··· DATA EXTRACT
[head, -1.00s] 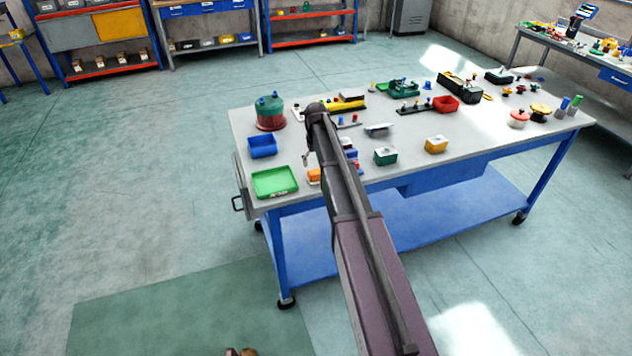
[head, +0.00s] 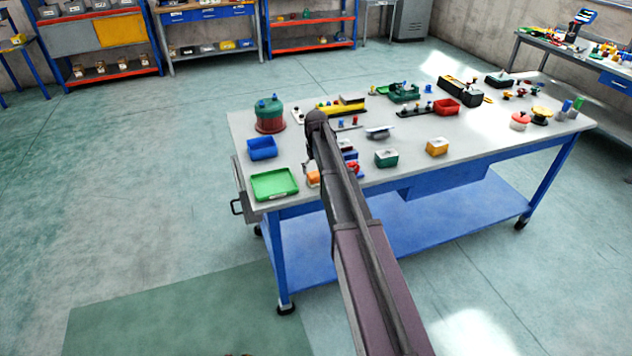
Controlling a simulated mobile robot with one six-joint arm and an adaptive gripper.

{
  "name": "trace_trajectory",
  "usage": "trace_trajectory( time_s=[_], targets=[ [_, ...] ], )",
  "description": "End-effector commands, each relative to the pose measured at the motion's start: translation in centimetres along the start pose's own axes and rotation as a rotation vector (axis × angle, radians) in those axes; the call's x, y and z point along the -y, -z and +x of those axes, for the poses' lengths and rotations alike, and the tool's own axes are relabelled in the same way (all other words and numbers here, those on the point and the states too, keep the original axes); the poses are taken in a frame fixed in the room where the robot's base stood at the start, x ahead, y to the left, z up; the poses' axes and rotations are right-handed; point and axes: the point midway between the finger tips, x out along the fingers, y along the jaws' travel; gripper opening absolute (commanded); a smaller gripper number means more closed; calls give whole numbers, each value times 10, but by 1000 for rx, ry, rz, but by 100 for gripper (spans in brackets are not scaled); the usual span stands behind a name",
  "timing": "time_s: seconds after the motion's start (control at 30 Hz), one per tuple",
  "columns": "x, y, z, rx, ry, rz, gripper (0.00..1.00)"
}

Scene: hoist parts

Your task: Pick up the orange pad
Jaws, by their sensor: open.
······
WHAT YOU NEED TO DO ->
Extract the lines exactly, please: the first line of the listing, the line with "targets=[ [_, ...]", and every line between them, but no pictures.

ANSWER TO THE PROBLEM ->
[head, -1.00s] 
[head, +0.00s] 
Controlling a simulated mobile robot with one six-joint arm and an adaptive gripper.

{
  "name": "trace_trajectory",
  "usage": "trace_trajectory( time_s=[_], targets=[ [_, ...] ], )",

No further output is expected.